* start Dataset *
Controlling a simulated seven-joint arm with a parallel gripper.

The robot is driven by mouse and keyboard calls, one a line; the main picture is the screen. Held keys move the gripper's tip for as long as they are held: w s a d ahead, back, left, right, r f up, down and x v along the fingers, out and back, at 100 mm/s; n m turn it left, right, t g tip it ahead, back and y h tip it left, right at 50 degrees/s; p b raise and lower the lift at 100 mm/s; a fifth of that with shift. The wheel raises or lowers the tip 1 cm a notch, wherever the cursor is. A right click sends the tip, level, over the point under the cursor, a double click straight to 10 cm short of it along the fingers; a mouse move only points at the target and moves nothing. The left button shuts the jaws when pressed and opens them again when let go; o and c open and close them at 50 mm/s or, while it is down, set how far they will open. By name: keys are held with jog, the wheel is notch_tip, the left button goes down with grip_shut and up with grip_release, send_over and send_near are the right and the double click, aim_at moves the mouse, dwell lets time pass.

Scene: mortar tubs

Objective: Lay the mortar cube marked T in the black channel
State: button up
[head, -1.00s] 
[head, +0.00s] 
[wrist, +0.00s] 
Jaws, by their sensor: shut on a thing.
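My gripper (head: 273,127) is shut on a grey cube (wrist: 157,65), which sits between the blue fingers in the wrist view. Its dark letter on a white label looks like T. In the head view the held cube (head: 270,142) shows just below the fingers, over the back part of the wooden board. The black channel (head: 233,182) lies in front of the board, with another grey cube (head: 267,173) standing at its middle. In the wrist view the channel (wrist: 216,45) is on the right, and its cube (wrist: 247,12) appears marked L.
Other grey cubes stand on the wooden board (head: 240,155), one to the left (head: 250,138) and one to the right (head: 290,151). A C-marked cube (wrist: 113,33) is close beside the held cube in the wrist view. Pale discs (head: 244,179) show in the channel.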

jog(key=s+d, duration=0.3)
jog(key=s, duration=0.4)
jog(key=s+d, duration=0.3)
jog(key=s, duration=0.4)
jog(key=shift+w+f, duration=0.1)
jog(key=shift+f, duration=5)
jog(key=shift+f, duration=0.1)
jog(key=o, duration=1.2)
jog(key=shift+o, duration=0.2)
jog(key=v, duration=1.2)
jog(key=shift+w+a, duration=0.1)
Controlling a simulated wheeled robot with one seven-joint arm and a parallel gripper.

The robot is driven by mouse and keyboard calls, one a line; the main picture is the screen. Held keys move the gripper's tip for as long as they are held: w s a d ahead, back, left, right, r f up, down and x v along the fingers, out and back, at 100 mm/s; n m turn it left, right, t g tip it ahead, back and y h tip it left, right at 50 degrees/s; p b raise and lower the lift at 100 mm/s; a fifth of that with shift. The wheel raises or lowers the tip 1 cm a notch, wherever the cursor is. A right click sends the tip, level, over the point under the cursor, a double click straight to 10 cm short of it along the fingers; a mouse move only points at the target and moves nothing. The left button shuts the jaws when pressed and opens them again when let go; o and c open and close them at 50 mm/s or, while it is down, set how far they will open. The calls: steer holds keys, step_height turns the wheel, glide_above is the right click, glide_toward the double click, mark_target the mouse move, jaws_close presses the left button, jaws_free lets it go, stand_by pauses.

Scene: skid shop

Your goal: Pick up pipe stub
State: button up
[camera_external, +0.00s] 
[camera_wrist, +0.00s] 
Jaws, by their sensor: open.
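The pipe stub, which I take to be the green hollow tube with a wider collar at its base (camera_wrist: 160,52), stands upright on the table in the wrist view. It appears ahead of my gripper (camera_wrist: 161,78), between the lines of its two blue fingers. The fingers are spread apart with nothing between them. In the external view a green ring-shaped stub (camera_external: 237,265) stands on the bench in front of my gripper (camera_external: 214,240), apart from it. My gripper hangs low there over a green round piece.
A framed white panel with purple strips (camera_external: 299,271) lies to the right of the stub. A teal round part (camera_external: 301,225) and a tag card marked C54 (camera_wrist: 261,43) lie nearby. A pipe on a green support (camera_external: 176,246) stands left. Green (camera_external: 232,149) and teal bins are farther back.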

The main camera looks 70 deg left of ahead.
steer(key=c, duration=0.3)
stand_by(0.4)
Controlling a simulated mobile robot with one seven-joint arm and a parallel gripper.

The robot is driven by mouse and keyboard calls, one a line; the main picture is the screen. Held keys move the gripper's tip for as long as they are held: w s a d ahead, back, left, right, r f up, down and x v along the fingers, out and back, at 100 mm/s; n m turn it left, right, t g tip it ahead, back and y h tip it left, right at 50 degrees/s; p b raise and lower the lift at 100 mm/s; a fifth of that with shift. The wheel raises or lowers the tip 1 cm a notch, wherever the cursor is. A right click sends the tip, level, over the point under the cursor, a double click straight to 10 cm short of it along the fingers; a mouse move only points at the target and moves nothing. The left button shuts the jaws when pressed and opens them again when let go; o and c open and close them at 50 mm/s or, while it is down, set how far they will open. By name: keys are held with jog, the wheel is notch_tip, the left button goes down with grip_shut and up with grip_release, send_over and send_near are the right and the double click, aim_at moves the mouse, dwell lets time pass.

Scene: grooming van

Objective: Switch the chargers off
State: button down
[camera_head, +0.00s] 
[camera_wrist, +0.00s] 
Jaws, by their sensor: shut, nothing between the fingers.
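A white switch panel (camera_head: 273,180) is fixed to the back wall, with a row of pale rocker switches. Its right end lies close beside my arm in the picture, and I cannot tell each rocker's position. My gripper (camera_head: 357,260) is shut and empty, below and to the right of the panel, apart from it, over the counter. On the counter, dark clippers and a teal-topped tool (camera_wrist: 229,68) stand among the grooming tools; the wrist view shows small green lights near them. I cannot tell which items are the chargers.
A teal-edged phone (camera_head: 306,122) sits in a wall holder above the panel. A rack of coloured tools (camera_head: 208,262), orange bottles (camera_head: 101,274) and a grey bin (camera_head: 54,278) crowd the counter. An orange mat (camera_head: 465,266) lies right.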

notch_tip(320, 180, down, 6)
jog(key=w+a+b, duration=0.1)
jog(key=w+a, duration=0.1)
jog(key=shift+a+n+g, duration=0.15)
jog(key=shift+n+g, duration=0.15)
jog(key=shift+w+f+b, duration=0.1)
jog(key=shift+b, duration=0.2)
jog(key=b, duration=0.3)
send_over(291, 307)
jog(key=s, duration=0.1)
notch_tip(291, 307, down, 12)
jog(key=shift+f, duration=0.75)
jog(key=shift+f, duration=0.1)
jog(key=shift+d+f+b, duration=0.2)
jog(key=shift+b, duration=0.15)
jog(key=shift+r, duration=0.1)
* end Dataset *
### [Written exercise]
All the entries above need to be reproduced exactly.

### [Result of this exercise]
Controlling a simulated seven-joint arm with a parallel gripper.

The robot is driven by mouse and keyboard calls, one a line; the main picture is the screen. Held keys move the gripper's tip for as long as they are held: w s a d ahead, back, left, right, r f up, down and x v along the fingers, out and back, at 100 mm/s; n m turn it left, right, t g tip it ahead, back and y h tip it left, right at 50 degrees/s; p b raise and lower the lift at 100 mm/s; a fifth of that with shift. The wheel raises or lowers the tip 1 cm a notch, wherever the cursor is. A right click sends the tip, level, over the point under the cursor, a double click straight to 10 cm short of it along the fingers; a mouse move only points at the target and moves nothing. The left button shuts the jaws when pressed and opens them again when let go; o and c open and close them at 50 mm/s or, while it is down, set how far they will open. By name: keys are held with jog, the wheel is notch_tip, the left button goes down with grip_shut and up with grip_release, send_over and send_near are the right and the double click, aim_at moves the mouse, dwell lets time pass.

Scene: mortar tubs

Objective: Lay the mortar cube marked T in the black channel
State: button up
[head, -1.00s] 
[head, +0.00s] 
[wrist, +0.00s] 
Jaws, by their sensor: shut on a thing.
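My gripper (head: 273,127) is shut on a grey cube (wrist: 157,65), which sits between the blue fingers in the wrist view. Its dark letter on a white label looks like T. In the head view the held cube (head: 270,142) shows just below the fingers, over the back part of the wooden board. The black channel (head: 233,182) lies in front of the board, with another grey cube (head: 267,173) standing at its middle. In the wrist view the channel (wrist: 216,45) is on the right, and its cube (wrist: 247,12) appears marked L.
Other grey cubes stand on the wooden board (head: 240,155), one to the left (head: 250,138) and one to the right (head: 290,151). A C-marked cube (wrist: 113,33) is close beside the held cube in the wrist view. Pale discs (head: 244,179) show in the channel.

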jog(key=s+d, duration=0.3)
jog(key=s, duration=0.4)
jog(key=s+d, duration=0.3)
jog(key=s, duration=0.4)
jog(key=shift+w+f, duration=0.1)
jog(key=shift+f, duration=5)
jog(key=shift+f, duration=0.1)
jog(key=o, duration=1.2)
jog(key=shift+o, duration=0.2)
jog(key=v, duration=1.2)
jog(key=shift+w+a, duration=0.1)
Controlling a simulated wheeled robot with one seven-joint arm and a parallel gripper.

The robot is driven by mouse and keyboard calls, one a line; the main picture is the screen. Held keys move the gripper's tip for as long as they are held: w s a d ahead, back, left, right, r f up, down and x v along the fingers, out and back, at 100 mm/s; n m turn it left, right, t g tip it ahead, back and y h tip it left, right at 50 degrees/s; p b raise and lower the lift at 100 mm/s; a fifth of that with shift. The wheel raises or lowers the tip 1 cm a notch, wherever the cursor is. A right click sends the tip, level, over the point under the cursor, a double click straight to 10 cm short of it along the fingers; a mouse move only points at the target and moves nothing. The left button shuts the jaws when pressed and opens them again when let go; o and c open and close them at 50 mm/s or, while it is down, set how far they will open. The calls: steer holds keys, step_height turns the wheel, glide_above is the right click, glide_toward the double click, mark_target the mouse move, jaws_close presses the left button, jaws_free lets it go, stand_by pauses.

Scene: skid shop

Your goal: Pick up pipe stub
State: button up
[camera_external, +0.00s] 
[camera_wrist, +0.00s] 
Jaws, by their sensor: open.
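The pipe stub, which I take to be the green hollow tube with a wider collar at its base (camera_wrist: 160,52), stands upright on the table in the wrist view. It appears ahead of my gripper (camera_wrist: 161,78), between the lines of its two blue fingers. The fingers are spread apart with nothing between them. In the external view a green ring-shaped stub (camera_external: 237,265) stands on the bench in front of my gripper (camera_external: 214,240), apart from it. My gripper hangs low there over a green round piece.
A framed white panel with purple strips (camera_external: 299,271) lies to the right of the stub. A teal round part (camera_external: 301,225) and a tag card marked C54 (camera_wrist: 261,43) lie nearby. A pipe on a green support (camera_external: 176,246) stands left. Green (camera_external: 232,149) and teal bins are farther back.

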The main camera looks 70 deg left of ahead.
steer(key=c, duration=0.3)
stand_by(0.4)
Controlling a simulated mobile robot with one seven-joint arm and a parallel gripper.

The robot is driven by mouse and keyboard calls, one a line; the main picture is the screen. Held keys move the gripper's tip for as long as they are held: w s a d ahead, back, left, right, r f up, down and x v along the fingers, out and back, at 100 mm/s; n m turn it left, right, t g tip it ahead, back and y h tip it left, right at 50 degrees/s; p b raise and lower the lift at 100 mm/s; a fifth of that with shift. The wheel raises or lowers the tip 1 cm a notch, wherever the cursor is. A right click sends the tip, level, over the point under the cursor, a double click straight to 10 cm short of it along the fingers; a mouse move only points at the target and moves nothing. The left button shuts the jaws when pressed and opens them again when let go; o and c open and close them at 50 mm/s or, while it is down, set how far they will open. By name: keys are held with jog, the wheel is notch_tip, the left button goes down with grip_shut and up with grip_release, send_over and send_near are the right and the double click, aim_at moves the mouse, dwell lets time pass.

Scene: grooming van

Objective: Switch the chargers off
State: button down
[camera_head, +0.00s] 
[camera_wrist, +0.00s] 
Jaws, by their sensor: shut, nothing between the fingers.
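A white switch panel (camera_head: 273,180) is fixed to the back wall, with a row of pale rocker switches. Its right end lies close beside my arm in the picture, and I cannot tell each rocker's position. My gripper (camera_head: 357,260) is shut and empty, below and to the right of the panel, apart from it, over the counter. On the counter, dark clippers and a teal-topped tool (camera_wrist: 229,68) stand among the grooming tools; the wrist view shows small green lights near them. I cannot tell which items are the chargers.
A teal-edged phone (camera_head: 306,122) sits in a wall holder above the panel. A rack of coloured tools (camera_head: 208,262), orange bottles (camera_head: 101,274) and a grey bin (camera_head: 54,278) crowd the counter. An orange mat (camera_head: 465,266) lies right.

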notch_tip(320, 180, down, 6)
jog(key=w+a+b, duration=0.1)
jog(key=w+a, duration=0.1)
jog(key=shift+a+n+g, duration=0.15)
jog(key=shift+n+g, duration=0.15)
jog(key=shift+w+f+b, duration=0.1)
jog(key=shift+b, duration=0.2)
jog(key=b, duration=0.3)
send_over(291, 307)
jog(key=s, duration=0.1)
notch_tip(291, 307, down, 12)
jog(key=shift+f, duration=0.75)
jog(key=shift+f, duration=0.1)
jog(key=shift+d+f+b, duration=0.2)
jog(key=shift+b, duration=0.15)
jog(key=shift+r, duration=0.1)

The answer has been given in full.